I never thought I needed a father until a year ago. I would constantly hear stories about girls who were coping with absent fathers and for a long time I couldn’t relate. I never felt like I needed a father because I felt like I was doing pretty fine without one. I have good morals, educated and a good head on my shoulder so what was the point of having a father.
I didn’t start understanding the importance of having a father until I started dating. After failing miserably over and over at choosing a good man, I realized I didn’t know what a good man looked like. Even though I came across a lot of good men growing up, I never saw my mom in a healthy relationship so I didn’t know what a healthy relationship was supposed to look like. I knew what it shouldn’t look like, but I didn’t know what qualities to look for.
The biggest impact that not having a father had on me was my strong sense of independence. I never demanded more from a man because I never expected much from my father. I didn’t expect him to protect and provide so I was used to doing for myself. I notice that I subconsciously did this in my relationships.
Now that I’ve learned a little more about what it means for a man to be a real man and what a real man looks like, I can honestly shed some light on some lessons that many of us missed as a girl.
What A Real Man Looks Like
A father is supposed to show you what a real man looks like. He should show you what it looks like for a man to provide, protect and love his family. He should be the head of the home and protect you from all harm. This is important because when you know what a real man looks like, a man that falls short can’t even come in your direction. You can spot the rejects head on.

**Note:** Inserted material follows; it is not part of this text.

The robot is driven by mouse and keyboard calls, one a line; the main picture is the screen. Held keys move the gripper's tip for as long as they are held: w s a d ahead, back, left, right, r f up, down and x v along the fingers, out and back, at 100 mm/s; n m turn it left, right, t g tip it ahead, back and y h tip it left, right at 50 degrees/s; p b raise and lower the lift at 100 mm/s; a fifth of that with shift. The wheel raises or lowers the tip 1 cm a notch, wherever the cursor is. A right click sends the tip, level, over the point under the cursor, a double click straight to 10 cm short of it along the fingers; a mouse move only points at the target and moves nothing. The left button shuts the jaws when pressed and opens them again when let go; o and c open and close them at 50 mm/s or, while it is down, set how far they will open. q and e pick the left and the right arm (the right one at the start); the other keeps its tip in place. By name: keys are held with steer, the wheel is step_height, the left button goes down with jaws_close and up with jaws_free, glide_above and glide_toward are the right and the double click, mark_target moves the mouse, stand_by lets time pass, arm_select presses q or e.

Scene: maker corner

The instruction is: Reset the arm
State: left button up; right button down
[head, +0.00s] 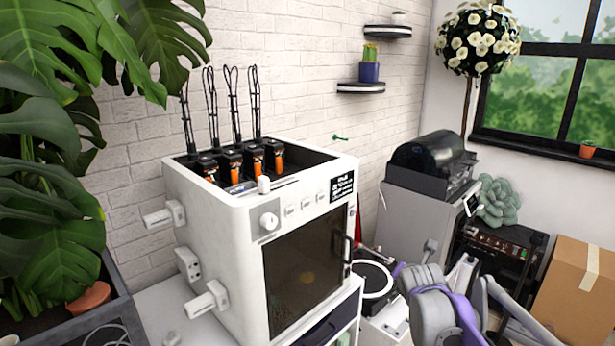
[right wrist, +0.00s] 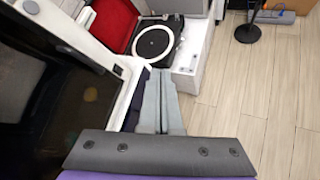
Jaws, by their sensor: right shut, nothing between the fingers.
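My right gripper (right wrist: 160,76) shows in the right wrist view. Its two grey fingers lie side by side, shut, with nothing between them. The fingers are beside the edge of a white machine, and I cannot tell how close they are to it. In the head view my right arm (head: 435,308), grey and purple, is folded at the lower right. Its fingers cannot be made out there. My left gripper is not in view.
A large white machine (head: 215,240) with a dark window stands at centre. A cardboard box (head: 575,290) is at right, leafy plants at left. Open wooden floor (right wrist: 235,90) lies right of the gripper.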

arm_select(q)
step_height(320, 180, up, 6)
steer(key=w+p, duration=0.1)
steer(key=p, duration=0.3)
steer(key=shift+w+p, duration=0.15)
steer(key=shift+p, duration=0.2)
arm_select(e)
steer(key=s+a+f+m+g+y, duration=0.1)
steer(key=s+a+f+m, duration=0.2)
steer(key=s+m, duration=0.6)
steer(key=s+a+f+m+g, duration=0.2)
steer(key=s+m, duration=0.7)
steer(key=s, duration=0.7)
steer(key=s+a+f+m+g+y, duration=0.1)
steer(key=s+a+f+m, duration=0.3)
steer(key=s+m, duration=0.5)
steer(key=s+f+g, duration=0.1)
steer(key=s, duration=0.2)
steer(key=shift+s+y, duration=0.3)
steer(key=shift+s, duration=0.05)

Women are always talking about the thrill of having a bad boy and someone to make them feel alive. If you go out looking for a bad boy, that’s exactly what you are going to get, a boy.
Recently, I saw a girl one social media posting her couple pictures and videos and in one of the videos her man was chocking her for fun and grabbing her up. In my mind all I could think was how oblivious this girl was to the signs of trouble. She thought it was all fun and games and joked about how hood he was and all I could think of is how I use to be the same way.

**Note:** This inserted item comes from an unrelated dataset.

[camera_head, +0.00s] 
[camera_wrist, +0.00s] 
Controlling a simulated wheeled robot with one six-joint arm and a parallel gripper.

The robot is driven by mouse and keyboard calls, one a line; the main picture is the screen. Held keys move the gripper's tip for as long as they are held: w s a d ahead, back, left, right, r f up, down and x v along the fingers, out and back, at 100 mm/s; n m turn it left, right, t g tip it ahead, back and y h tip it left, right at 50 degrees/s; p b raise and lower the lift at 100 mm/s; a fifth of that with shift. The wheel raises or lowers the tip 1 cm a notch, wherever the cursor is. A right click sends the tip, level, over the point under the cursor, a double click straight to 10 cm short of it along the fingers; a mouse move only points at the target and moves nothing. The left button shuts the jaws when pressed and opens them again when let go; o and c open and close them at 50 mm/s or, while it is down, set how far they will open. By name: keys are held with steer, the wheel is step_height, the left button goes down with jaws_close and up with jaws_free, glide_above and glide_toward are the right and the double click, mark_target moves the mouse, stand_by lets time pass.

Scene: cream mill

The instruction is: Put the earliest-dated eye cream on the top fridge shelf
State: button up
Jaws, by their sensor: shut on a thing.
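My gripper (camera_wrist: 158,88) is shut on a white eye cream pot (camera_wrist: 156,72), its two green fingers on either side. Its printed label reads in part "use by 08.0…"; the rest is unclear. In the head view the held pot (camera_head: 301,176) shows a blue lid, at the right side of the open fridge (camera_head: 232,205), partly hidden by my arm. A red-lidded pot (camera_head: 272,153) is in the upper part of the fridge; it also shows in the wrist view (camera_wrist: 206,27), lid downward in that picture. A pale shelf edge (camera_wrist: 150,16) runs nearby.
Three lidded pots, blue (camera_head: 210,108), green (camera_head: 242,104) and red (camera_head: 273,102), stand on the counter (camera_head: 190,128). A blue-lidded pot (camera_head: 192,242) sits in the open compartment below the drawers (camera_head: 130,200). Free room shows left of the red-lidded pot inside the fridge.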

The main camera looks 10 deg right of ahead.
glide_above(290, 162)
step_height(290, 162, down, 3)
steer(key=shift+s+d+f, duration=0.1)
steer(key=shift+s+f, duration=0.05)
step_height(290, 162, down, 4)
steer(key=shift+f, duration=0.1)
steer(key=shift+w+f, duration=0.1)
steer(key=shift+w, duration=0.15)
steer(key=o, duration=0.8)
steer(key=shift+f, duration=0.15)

Fortunately, I was never in an abusive relationship, but I use to think that it was cute and silly when a guy was possessive and aggressive. As I matured, I realized that, that type of behavior is a major red flag.
How Precious You Are
A part of self love is knowing your worth and a father’s job is to teach you who you are so a man can’t use it against you. There are too many cases where many women are looking for a man to tell them who they are. They change their hair, put on layers of make up and wear raunchy clothes just for a man to validate them and tell them how sexy or beautiful they are.

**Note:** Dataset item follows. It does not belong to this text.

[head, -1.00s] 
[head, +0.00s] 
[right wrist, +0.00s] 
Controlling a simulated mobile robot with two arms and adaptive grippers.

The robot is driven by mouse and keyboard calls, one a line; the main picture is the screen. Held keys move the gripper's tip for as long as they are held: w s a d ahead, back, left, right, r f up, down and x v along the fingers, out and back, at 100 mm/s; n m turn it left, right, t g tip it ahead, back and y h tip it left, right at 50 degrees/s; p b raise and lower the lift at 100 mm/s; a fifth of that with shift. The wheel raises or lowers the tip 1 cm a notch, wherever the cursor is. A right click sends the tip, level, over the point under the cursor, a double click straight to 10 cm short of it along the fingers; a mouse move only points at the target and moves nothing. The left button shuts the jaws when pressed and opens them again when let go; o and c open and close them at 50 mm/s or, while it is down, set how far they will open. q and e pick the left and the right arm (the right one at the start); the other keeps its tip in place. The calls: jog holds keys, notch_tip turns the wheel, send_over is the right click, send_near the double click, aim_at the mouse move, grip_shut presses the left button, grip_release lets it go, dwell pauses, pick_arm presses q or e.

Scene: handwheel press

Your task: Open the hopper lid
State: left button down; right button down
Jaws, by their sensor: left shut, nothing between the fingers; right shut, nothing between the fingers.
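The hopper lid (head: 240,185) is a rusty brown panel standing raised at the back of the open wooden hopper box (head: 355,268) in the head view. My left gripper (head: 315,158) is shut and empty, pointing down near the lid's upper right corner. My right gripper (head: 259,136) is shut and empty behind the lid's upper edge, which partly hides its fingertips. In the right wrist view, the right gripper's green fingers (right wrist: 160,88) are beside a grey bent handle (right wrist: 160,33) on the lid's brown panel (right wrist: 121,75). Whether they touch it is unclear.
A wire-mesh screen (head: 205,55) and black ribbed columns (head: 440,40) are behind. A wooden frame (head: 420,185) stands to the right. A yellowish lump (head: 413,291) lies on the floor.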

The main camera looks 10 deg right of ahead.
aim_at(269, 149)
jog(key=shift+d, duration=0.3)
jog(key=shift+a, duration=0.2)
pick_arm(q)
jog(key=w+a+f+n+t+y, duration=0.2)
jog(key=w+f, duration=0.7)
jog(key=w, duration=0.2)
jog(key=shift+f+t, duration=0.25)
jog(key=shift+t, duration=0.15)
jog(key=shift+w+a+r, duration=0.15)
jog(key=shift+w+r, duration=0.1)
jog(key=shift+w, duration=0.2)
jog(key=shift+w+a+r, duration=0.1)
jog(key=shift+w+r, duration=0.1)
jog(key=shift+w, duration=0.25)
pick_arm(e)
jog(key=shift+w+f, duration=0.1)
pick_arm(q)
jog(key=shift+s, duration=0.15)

When you know your worth, you won’t need a man to validate you. I use to crave for a man to spoil me with love and attention. I felt like I had to look put together all the time and I tried hard to make him happy until I realized that I had to do that for myself. This is why you have so many women stuck with a man who is not right for them, feeling like they will die without them.
I decided to stay single until I didn’t need a man to tell me how amazing I was. I was amazing because I know I am and that’s not being cocky that’s confidence. Before you expect him to fall in love with you, fall in love with yourself. Everyday I look in the mirror and tell myself how beautiful and amazing I am, even on the rough days. You have to believe in yourself.
How a Women Should Be Treated
Your father is supposed to show you how a man is supposed to treat you. Their aren’t to many guys out there that are true gentlemen’s and most women aren’t making it a requirement to court us and treat us like the queens we are. You have a lot of men out there that are treating queens like peasants.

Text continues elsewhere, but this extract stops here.